# Short task
Read through the data and report every line in which the word "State" occurs.

# Raw records
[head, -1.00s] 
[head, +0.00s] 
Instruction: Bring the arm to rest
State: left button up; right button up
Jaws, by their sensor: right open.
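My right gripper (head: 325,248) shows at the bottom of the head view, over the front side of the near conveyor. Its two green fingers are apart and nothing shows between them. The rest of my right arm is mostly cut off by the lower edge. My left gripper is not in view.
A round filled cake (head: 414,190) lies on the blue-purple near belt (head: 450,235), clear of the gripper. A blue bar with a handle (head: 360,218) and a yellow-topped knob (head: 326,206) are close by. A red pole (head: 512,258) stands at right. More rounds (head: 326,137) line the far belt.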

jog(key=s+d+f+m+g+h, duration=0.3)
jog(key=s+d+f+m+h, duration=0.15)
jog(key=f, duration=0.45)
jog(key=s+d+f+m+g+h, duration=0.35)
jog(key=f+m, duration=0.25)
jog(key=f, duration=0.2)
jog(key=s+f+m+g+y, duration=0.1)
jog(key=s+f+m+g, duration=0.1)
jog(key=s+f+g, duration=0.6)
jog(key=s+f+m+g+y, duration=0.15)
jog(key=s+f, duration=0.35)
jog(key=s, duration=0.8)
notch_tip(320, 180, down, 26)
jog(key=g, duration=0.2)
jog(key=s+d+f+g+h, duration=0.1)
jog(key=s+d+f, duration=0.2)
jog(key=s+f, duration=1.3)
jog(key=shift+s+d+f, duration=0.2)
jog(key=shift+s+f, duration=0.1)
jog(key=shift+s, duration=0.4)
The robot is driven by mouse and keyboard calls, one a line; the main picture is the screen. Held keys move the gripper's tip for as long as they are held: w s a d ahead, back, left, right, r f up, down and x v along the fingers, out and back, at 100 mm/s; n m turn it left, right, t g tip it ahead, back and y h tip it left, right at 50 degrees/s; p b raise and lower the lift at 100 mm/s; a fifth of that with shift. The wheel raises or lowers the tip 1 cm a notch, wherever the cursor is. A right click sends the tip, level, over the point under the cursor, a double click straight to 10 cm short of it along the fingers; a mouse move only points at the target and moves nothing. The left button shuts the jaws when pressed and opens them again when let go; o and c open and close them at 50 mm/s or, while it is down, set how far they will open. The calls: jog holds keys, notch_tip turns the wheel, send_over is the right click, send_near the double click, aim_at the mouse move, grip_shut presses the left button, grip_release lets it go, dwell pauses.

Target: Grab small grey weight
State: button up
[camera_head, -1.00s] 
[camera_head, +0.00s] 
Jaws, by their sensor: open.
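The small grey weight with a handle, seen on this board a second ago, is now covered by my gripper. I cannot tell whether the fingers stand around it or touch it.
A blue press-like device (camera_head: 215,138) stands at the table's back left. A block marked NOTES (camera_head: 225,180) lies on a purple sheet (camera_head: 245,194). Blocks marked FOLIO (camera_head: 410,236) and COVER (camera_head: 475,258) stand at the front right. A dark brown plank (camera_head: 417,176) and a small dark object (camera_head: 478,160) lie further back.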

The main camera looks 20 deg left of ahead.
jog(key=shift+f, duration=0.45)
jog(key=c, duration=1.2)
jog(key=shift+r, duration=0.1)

# Task result
State: left button up; right button up
State: button up

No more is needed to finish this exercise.